In a survey of 470 Chinese respondents, 41 per cent said they would travel solo for leisure. Eleven per cent said they usually opted for group tours.
This means China's outbound tourist spending will not only continue to grow but will be much more dynamic in sectors that cater to individual pursuits.
Wolfgang Georg Arlt, director of the China Outbound Tourism Research Institute in
Germany, said a rapidly increasing section of the Chinese outbound tourist market was willing to spend more for high-quality services.

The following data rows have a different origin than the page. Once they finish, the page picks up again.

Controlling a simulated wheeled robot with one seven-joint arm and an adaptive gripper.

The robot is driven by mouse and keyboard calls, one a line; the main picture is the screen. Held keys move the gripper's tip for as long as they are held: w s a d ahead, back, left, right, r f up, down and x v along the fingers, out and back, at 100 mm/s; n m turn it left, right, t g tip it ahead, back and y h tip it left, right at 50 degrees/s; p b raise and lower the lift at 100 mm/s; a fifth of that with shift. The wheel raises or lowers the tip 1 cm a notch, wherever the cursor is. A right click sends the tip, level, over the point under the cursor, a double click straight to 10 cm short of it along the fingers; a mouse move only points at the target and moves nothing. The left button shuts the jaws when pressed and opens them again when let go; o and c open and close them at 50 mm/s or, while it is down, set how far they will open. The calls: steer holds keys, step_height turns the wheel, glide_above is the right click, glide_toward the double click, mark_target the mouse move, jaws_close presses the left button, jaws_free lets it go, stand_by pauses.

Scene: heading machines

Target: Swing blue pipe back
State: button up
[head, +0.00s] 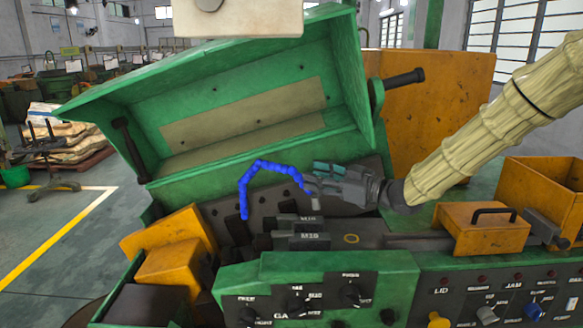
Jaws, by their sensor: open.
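The blue pipe (262,167) is a segmented, bent tube in the middle of the head view. It arches up under the raised green lid, with its left end hanging down at the dark machine bed and its right end close to my gripper. My gripper (312,186) reaches in from the right on my cloth-covered arm. Its fingertips are beside the pipe's right end. The gripper is open. I cannot tell whether a finger touches the pipe.
The green lid (245,75) stands open above the bed. Dark blocks marked M16 and M20 (302,240) lie below the pipe. A yellow box with a handle (482,228) stands at right. The control panel (500,295) runs along the front.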

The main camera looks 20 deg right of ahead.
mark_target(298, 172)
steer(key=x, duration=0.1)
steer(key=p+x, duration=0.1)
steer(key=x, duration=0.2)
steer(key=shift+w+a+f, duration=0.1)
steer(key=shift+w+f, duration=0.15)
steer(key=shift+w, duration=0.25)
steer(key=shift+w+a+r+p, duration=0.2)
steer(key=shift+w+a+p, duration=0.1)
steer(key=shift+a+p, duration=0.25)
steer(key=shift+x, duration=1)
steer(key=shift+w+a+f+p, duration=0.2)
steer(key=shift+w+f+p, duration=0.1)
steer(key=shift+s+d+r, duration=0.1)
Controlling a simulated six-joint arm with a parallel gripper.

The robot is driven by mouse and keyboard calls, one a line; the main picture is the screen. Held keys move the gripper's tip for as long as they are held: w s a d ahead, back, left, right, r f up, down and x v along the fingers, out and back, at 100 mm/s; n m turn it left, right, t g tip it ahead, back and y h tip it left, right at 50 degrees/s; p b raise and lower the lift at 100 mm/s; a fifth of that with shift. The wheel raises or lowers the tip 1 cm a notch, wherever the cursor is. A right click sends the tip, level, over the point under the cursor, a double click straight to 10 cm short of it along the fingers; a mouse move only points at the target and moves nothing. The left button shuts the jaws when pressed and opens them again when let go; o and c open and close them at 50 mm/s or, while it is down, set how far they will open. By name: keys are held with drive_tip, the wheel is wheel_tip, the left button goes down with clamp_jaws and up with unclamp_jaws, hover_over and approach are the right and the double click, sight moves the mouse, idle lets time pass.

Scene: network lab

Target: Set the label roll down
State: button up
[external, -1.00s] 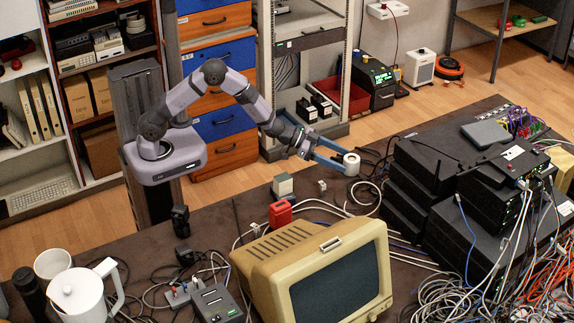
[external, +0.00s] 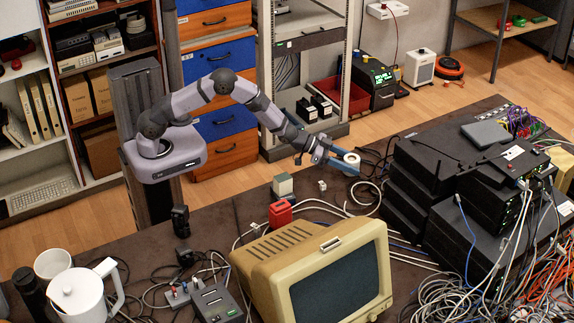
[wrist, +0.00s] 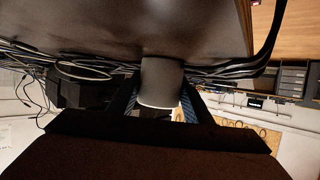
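The label roll (external: 352,158) is a small whitish ring in the external view, at the far side of the dark table, behind the beige monitor. My gripper (external: 352,161) comes in from the left with its blue fingers on either side of the roll. In the wrist view the roll (wrist: 161,80) looks dark with a pale lower rim and fills the space between the fingers (wrist: 160,98), whose blue textured pads lie against its sides. My gripper is shut on it. I cannot tell whether the roll touches the table.
Loose cables (external: 366,198) lie just in front of the roll. A stack of black network boxes (external: 405,181) stands to the right. The beige monitor (external: 318,268), a red block (external: 280,214) and a small pale-topped box (external: 283,184) stand nearer and left.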

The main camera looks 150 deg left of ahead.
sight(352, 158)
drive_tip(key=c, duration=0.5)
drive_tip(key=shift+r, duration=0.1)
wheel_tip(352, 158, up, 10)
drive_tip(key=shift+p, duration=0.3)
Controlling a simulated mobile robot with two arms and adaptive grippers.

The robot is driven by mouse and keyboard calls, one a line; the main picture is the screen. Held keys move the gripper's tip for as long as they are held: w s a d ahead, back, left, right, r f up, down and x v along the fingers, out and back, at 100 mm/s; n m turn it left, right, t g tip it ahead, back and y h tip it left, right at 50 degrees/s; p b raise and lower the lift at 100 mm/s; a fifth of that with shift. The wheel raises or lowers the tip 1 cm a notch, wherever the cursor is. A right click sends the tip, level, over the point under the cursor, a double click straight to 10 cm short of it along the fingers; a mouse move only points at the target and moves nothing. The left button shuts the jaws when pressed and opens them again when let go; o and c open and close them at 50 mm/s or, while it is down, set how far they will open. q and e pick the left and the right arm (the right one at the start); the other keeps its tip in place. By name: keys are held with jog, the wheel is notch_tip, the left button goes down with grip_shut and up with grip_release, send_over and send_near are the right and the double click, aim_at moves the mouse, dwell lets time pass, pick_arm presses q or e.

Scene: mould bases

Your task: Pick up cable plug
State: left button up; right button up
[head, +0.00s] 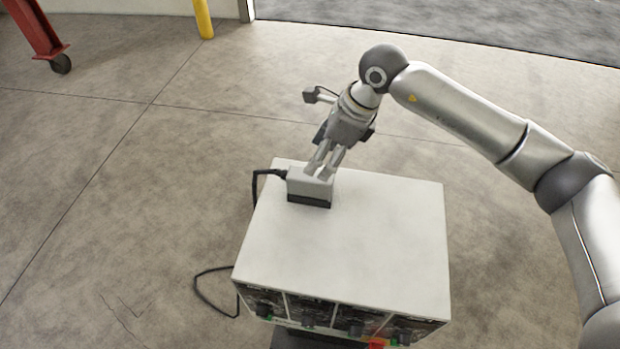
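The cable plug (307,189) is a light grey block with a dark lower edge. It is at the back left of the top of a white box (380,235), and a black cable leaves its left side. My right gripper (322,177) reaches down to the plug from above and behind. Its two fingers are a little apart, with their tips at the plug's upper edge. I cannot tell whether they grip it or only touch or overlap it in view. My left gripper is not in view.
The black cable (215,300) hangs down the box's left side and loops out beside it. The box's front has dark panels with several connectors (355,328). The rest of the box top is clear. A red frame on a caster (40,35) and a yellow post (203,18) stand far off.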

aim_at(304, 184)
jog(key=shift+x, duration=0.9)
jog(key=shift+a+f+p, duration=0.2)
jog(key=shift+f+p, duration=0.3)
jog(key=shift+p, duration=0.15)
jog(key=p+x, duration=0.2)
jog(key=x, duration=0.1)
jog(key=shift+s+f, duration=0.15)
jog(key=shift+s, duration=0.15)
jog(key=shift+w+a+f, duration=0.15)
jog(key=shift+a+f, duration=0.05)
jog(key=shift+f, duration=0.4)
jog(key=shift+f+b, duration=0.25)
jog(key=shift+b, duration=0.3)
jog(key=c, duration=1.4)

This year, China would overtake the
United States and Germany as the biggest outbound tourism market, with 95 million trips and US$110 billion in spending, he said. Next year, Chinese tourists would make more than 100 million overseas trips.
In comparison, Chinese tourists made 83.2 million overseas visits and spent US$98 billion last year, according to China Outbound Tourism. In 2011, Chinese tourists spent an average of US$169 per night in overseas hotels, the sixth-highest globally behind Japan (US$190), Switzerland (US$182), Australia (US$177), the US (US$174) and Norway (US$174), the report said.